Question

The angle of elevation of the top of the tower at a point on the ground 50 m away from the foot of the tower is $45^o$. Then the height of the tower is-
$
  {\text{A}}.\;50\sqrt 3 \;{\text{m}} \\
  {\text{B}}.\;50\;{\text{m}} \\
  {\text{C}}.\;\dfrac{{50}}{{\sqrt 2 }}\;{\text{m}} \\
  {\text{D}}.\;\dfrac{{50}}{{\sqrt 3 }}\;{\text{m}} \\
$

Answer 1

Hint: The angle of elevation is the angle above the eye level of the observer towards a given point. The angle of depression is the angle below the eye level of the observer towards a given point. The tangent function is the ratio of the opposite side and the adjacent side.

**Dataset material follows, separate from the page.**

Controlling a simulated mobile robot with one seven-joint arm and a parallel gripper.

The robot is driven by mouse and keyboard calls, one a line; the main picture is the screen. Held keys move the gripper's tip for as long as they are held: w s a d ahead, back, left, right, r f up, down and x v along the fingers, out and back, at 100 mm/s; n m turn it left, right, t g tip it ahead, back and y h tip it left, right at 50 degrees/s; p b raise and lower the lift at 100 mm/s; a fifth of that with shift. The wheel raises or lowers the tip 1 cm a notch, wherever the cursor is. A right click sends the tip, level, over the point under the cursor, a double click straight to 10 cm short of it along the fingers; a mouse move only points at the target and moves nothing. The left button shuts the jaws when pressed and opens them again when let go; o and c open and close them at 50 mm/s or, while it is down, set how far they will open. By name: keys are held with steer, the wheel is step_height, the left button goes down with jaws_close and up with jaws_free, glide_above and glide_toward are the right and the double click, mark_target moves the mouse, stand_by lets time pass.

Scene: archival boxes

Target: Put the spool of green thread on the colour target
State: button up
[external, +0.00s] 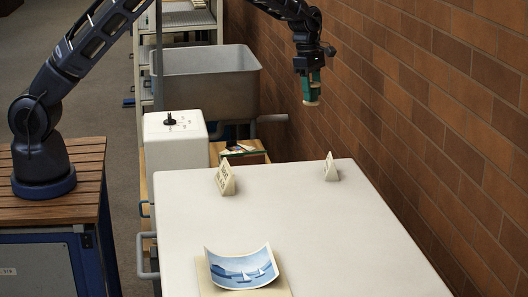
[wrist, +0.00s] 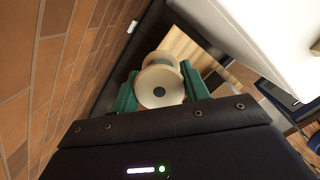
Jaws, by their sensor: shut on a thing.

Complete step-by-step answer:

Let the height of the tower CD be h. Let E be the point 50 m away from the base of the tower CD. The angle of elevation at E is given as $45^o$. We will apply trigonometric formulas in triangle DCE.

In$ \vartriangle $DCE, 

 $ \tan {45^{\text{o}}} = \dfrac{{DC}}{{CE}} $

 $ 1 = \dfrac{{\text{h}}}{{50}} $

$  {\text{h}} = 50\;{\text{m}} $

This is the height of the tower, the correct option is B.

Note: In such types of questions, it is important to read the language of the question carefully and draw the diagram step by step correctly. When the diagram is drawn, we just have to apply basic trigonometry to find the required answer.